> Description of the task: Copy each line of the entries that contains the word "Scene".

-- Dataset start --

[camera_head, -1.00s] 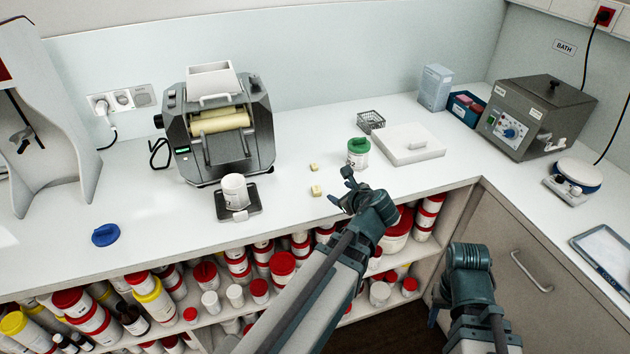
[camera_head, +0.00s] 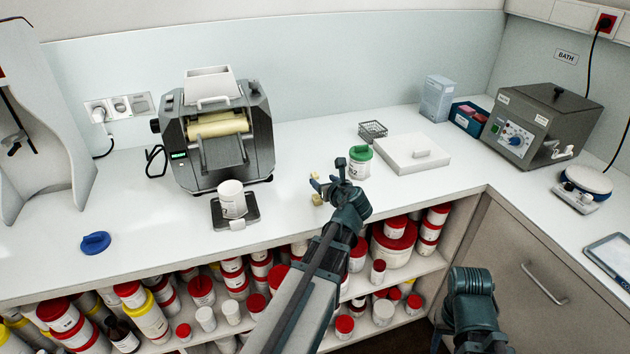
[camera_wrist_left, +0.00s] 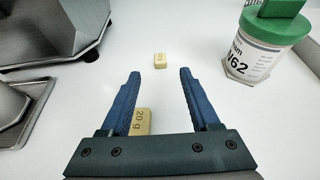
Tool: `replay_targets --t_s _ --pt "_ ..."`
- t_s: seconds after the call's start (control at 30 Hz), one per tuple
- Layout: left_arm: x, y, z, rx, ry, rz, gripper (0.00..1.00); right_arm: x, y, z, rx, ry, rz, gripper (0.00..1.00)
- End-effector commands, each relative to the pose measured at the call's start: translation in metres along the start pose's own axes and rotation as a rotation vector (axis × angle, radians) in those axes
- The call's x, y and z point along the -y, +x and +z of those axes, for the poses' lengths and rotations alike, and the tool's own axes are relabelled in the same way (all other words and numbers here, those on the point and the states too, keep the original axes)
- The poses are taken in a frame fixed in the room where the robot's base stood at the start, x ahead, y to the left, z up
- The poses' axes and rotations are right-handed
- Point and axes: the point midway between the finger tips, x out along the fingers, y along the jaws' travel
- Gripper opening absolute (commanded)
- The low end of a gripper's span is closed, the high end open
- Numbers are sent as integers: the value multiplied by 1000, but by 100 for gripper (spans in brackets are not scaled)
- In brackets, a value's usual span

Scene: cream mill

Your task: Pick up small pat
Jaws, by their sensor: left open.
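Two pale yellow pats lie on the white counter. The far, smaller-looking pat (camera_wrist_left: 160,60) is just ahead of and between my left fingertips in the left wrist view; its mark is too small to read. It shows in the head view (camera_head: 314,176) beside the gripper. The other pat (camera_wrist_left: 142,120), marked "20 g", lies near the base of the left-hand finger, which partly hides it; it also shows in the head view (camera_head: 317,200). My left gripper (camera_wrist_left: 158,74) is open and empty, low over the counter. My right gripper (camera_head: 470,318) hangs beyond the counter's front; its jaws are unclear.
A green-lidded jar (camera_head: 360,163) stands close to the right of the left gripper. A roller mill (camera_head: 216,130) and a white cup on a scale (camera_head: 233,198) are to the left. A flat white box (camera_head: 412,153) and a wire basket (camera_head: 372,131) are behind right.

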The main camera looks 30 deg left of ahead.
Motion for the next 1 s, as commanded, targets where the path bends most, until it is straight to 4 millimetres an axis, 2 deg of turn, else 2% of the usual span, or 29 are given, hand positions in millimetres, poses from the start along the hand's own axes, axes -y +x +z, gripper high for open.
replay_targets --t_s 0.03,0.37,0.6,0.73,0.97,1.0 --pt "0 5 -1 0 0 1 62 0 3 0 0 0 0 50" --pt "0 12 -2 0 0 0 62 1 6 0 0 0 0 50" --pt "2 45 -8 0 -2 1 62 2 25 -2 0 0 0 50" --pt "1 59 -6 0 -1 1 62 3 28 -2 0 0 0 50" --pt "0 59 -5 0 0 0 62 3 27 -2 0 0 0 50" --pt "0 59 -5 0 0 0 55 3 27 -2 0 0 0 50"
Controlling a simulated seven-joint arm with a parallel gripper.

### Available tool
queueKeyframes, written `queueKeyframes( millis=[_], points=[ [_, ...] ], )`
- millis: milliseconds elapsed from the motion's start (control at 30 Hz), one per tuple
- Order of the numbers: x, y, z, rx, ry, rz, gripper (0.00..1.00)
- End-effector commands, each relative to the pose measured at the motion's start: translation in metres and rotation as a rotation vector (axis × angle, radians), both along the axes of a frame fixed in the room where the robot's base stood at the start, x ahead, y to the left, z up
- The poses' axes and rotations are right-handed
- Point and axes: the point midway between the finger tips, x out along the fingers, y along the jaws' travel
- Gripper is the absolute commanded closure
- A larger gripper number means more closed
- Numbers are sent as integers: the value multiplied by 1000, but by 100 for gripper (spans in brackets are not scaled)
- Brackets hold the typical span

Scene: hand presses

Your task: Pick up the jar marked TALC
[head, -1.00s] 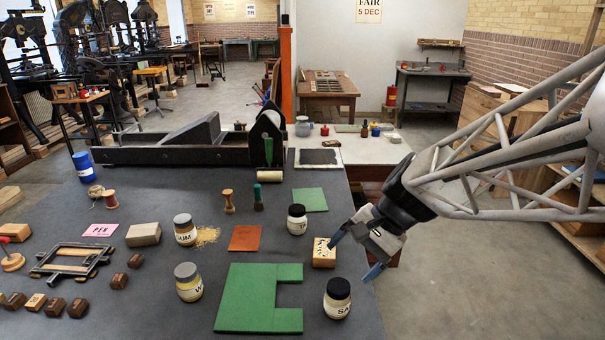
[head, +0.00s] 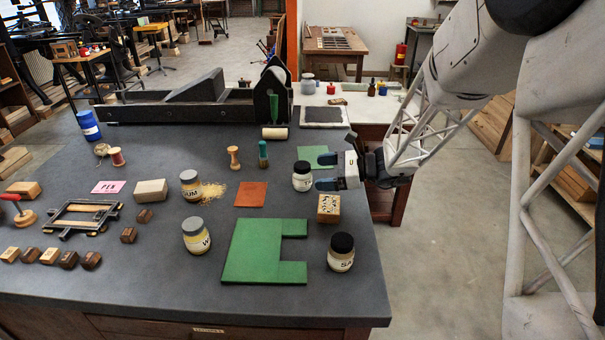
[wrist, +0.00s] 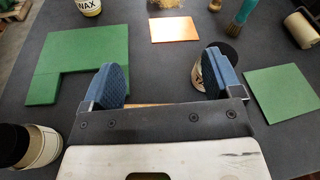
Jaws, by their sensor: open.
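A white jar with a black lid (head: 302,178) stands upright on the dark table. Its label shows a T; the rest is too small to read. My gripper (head: 326,171) is open and empty just right of this jar, its blue fingers pointing left. In the wrist view the jar (wrist: 202,72) is partly hidden behind the right finger of my gripper (wrist: 162,84), not centred between the fingers. I cannot tell whether that finger touches it.
A wooden block (head: 328,208) and a jar marked SA (head: 341,253) stand in front of my gripper. Green sheets (head: 246,255) lie nearby, one (head: 313,152) behind the T jar. A red-brown square (head: 251,194) lies left. Jars marked UM (head: 191,187) and W (head: 196,237) stand further left.

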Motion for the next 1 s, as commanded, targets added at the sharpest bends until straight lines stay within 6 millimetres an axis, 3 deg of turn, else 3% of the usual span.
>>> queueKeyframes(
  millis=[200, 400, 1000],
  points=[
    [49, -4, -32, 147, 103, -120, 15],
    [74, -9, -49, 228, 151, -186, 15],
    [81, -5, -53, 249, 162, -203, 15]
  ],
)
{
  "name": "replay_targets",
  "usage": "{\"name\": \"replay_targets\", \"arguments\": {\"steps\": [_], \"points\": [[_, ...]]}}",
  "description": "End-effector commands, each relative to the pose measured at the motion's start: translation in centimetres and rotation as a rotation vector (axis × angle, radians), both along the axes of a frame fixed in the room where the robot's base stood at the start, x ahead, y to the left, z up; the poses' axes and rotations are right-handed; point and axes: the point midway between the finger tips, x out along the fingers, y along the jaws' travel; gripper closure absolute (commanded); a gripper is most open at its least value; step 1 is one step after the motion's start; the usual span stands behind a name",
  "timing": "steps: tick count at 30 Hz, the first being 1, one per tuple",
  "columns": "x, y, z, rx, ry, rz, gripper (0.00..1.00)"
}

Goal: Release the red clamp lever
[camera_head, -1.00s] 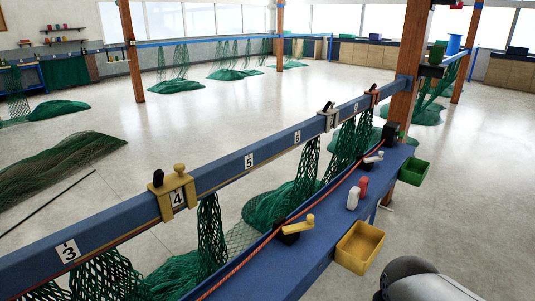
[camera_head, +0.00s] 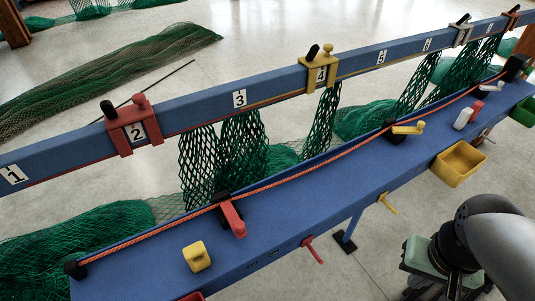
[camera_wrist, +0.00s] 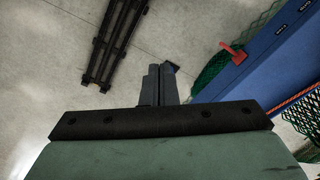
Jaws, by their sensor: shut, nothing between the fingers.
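A red clamp lever (camera_head: 234,217) lies on the blue bench, extending from a black block at the orange rope toward the front. Another red lever (camera_head: 313,250) hangs from the bench's front edge, and a red lever on the blue edge also shows in the wrist view (camera_wrist: 233,53). A red clamp (camera_head: 134,132) with a black and a red knob sits over the rail at number 2. The frames do not settle which one the task means. My gripper (camera_wrist: 160,82) is shut and empty in the wrist view, pointing past the bench, apart from the red lever. Its fingers are not visible in the head view.
The blue bench (camera_head: 290,215) carries a yellow block (camera_head: 197,256), a yellow lever (camera_head: 408,129) and small bottles. A yellow bin (camera_head: 459,164) and a yellow handle (camera_head: 388,203) are at its front. The numbered rail (camera_head: 200,105) with green nets runs behind.

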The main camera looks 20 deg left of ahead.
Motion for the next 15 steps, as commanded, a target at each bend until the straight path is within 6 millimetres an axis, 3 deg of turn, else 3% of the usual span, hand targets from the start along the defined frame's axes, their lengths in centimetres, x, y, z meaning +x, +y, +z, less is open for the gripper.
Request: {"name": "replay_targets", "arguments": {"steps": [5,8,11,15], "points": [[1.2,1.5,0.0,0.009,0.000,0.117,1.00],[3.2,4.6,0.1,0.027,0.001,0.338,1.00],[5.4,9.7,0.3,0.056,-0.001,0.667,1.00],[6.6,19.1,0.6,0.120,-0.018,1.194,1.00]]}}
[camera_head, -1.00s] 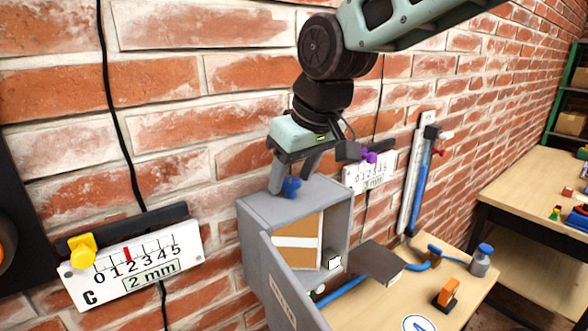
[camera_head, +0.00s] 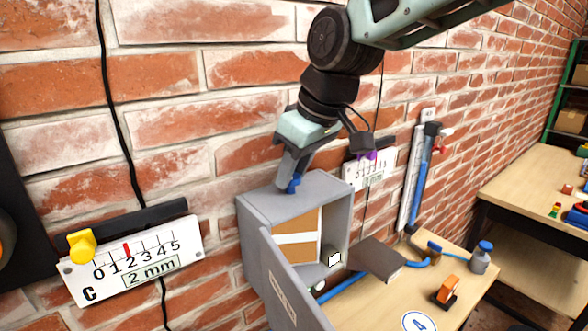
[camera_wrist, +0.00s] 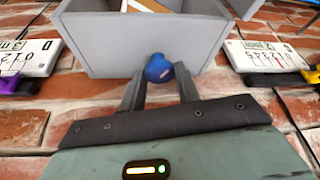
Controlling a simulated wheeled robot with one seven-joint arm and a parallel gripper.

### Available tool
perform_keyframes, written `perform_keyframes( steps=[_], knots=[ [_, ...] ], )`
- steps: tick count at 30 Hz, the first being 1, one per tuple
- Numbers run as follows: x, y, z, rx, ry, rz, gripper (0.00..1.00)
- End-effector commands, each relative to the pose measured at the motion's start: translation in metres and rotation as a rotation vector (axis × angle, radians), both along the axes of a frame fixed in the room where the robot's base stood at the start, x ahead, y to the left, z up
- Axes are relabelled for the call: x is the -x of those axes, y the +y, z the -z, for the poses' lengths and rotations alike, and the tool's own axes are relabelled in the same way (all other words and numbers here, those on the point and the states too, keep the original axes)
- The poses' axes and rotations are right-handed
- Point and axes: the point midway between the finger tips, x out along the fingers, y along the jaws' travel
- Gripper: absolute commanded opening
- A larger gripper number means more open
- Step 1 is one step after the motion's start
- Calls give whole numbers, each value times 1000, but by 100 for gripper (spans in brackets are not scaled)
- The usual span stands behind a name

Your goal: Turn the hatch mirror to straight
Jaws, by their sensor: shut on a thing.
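The grey wall box (camera_head: 322,187), apparently the hatch, has its door (camera_head: 285,290) hanging open. A blue knob (camera_head: 293,186) sits on its top; it also shows in the wrist view (camera_wrist: 158,69). My gripper (camera_head: 290,183) comes down from above and is shut on the knob, with one finger on each side of it in the wrist view (camera_wrist: 160,82). Inside the box are a tan panel with a white band (camera_head: 297,240) and a small white piece (camera_head: 334,259). I cannot tell for sure which part is the mirror or its exact angle.
A gauge card with a yellow knob (camera_head: 82,245) is on the wall at left. Another card (camera_head: 368,171) with a purple knob is just right of my gripper. A wooden bench (camera_head: 385,300) with a grey plate (camera_head: 375,258), orange block (camera_head: 447,288) and bottle (camera_head: 482,257) lies below.

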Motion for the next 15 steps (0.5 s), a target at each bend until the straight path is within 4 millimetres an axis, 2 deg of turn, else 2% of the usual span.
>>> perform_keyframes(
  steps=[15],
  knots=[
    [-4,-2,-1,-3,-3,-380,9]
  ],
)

-- Dataset end --

> Answer:
Scene: cream mill
Scene: hand presses

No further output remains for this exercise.